The object of the invention was therefore to develop the apparatus described at the beginning in such a way that sausages of the same length and same volume can be produced as far as possible, even if the casing used has variations in diameter, as is commonly the case with natural casings, in particular. In order to achieve this object, it is essential to ensure that the natural casing or any other sensitive synthetic casing is not damaged during stuffing and that a smaller variation of sausage diameter and length is achieved in comparison to the prior art.

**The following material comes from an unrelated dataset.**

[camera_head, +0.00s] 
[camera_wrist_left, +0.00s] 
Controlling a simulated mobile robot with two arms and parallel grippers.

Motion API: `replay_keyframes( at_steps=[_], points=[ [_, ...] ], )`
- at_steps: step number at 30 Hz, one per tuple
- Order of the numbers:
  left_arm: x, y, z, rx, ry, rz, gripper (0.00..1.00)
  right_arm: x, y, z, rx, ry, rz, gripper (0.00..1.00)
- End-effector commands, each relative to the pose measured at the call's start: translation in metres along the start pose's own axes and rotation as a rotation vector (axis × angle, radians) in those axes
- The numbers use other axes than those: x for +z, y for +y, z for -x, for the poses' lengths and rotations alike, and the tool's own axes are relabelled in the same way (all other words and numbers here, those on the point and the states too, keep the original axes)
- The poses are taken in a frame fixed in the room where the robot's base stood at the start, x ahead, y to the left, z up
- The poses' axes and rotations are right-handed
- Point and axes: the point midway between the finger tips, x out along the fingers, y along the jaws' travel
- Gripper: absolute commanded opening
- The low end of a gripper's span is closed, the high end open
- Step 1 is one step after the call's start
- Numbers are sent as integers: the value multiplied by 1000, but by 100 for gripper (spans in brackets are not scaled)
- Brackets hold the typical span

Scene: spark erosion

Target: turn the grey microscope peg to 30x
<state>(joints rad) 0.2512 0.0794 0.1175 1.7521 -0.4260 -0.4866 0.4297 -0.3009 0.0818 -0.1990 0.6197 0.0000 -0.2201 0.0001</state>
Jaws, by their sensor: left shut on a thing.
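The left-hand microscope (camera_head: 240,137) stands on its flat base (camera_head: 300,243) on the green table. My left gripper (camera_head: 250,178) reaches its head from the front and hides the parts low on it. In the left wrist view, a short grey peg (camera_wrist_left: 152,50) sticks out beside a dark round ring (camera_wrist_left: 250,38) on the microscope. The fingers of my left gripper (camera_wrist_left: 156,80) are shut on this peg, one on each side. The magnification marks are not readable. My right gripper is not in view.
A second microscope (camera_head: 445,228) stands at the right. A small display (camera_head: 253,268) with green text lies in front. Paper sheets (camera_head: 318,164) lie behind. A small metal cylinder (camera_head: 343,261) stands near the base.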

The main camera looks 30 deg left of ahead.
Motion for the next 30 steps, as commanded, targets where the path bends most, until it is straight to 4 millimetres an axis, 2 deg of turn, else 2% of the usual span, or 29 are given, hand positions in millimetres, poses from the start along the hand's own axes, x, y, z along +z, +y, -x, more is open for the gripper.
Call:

Whereas former attempts to solve this technical problem involved manual control during injection of the sausages, had only modest success even when using skilled manpower, and were beset by repeated interruptions of the stuffing process due to unavoidable bursting of the sensitive natural casings, the technical problem is elegantly solved with an apparatus of the kind initially specified in that a guide tube is disposed downstream from, and as an extension to the casing holder, the internal diameter of said guide tube being approximately the same as the smaller outer diameter of the pre-defined casing caliber and/or the pre-defined casing caliber group, the guide tube having a coating of lubricant on its inner surface and that the casing flows into and through the guide tube in the process of being stuffed.